Nous sommes tous des drogués. Et vous, c’est quoi votre came ?

Drôle et forte, la nouvelle campagne Humanoïde signée Gloryparis continue de nous surprendre avec son ton humoristique et provocateur qui fait déjà partie de son ADN (Humanoïde n’en est pas à son coup d’essai). Ses visuels minimalistes détournent de grands noms et les logos du monde de la technologie. Les jeux de mots et les images qui les accompagnent font sourire et nous impliquent par la même occasion : qui ne se sent pas concerné par les noms cités ?

Humanoide 1Humanoïde, c’est un trimestriel tout neuf (seuls cinq numéros sortis à ce jour), qui se décrit comme un « magazine de société sur les nouvelles technologies ». A l’heure du tout numérique, éditer un magazine en version print était forcément un pari risqué. Attirer un lectorat qui accepte de se détourner de ses écrans pour feuilleter quelques pages demandait donc une campagne qui marque.

Cette campagne s’adresse à la cible la plus large qui soit : les accros aux technologies.

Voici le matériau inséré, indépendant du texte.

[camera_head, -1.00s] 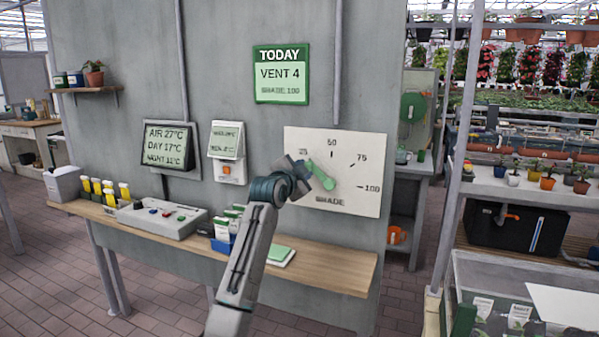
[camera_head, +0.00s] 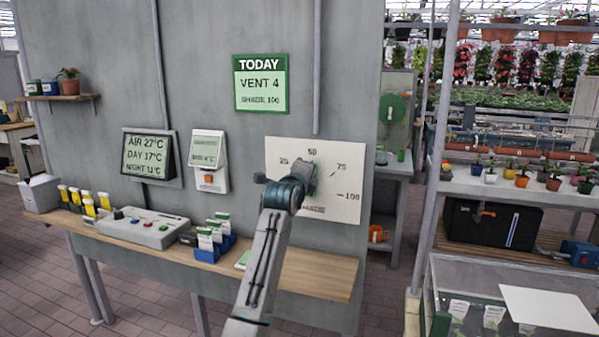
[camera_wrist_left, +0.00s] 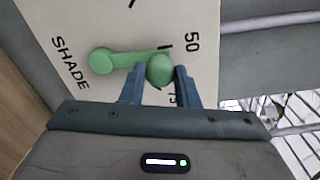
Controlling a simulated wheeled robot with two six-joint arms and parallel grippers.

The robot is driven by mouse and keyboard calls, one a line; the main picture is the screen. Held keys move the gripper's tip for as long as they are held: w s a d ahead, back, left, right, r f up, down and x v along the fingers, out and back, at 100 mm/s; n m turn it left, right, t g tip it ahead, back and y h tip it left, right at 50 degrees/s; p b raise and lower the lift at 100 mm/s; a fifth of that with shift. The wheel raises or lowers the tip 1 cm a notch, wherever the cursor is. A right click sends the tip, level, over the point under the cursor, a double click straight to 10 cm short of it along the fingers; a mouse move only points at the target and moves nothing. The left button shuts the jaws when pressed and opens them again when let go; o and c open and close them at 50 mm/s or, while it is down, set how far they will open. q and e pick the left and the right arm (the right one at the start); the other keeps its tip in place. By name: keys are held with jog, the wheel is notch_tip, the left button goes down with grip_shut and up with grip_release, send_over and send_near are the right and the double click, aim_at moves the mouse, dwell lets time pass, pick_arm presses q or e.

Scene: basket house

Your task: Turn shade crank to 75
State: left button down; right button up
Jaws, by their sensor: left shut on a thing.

A vous aussi donc, le nez collé à votre écran pour lire cet article ! Que votre came soit plutôt Apple ou Samsung, Twitter ou Facebook, ne change rien : on est tous (ou presque) incapables de ne pas jeter un coup d’œil à notre smartphone toutes les deux minutes. Cette dénonciation du « tout-numérique » au détriment du papier, allant parfois jusqu’à de graves dérives (on voit apparaître de nombreux centres de désintoxication aux nouvelles technologies : la campagne de Gloryparis n’est pas seulement une métaphore) s’inscrit dans un contexte on ne peut plus actuel.

D’autres campagnes s’étaient donné pour mission de jouer sur les dérives modernes, toujours sur un ton humoristique. Ainsi, Leo Burnett avait conçu une publicité en 2013 pour le Trèfle, montrant, dans un tout autre genre, que les écrans ne peuvent pas tout faire… Et récemment Yves Saint Laurent a été détourné en Yves Sans Logement par l’association Aurore pour attirer l’attention sur la condition des sans-abris.

Humanoide 3Humanoïde joue sur l’ambivalence de ses propos. Dénoncer l’addiction aux technologies, promouvoir le papier, pour vendre un magazine… sur la technologie ?! Humanoïde montre par là que la passion du numérique et son emprise galopante sur notre société ne sont pas incompatibles avec une utilisation modérée de ces moyens, et la sauvegarde des anciens supports. La promesse d’Humanoïde, c’est de montrer que le digital peut s’utiliser de manière intelligente – et que sa consommation effrénée et irréfléchie n’est pas une fatalité. C’est une vision critique sur l’univers du numérique. Non pour le dénoncer comme le mal du XXIe siècle, mais plutôt pour le désacraliser et le remettre à sa place : un outil au service de l’Homme et contrôlé par l’Homme, et non l’inverse. On se souvient du précepte de Lanza del Vasto : « Si un outil t’est utile, sers-t’en. S’il t’est indispensable, jette-le. »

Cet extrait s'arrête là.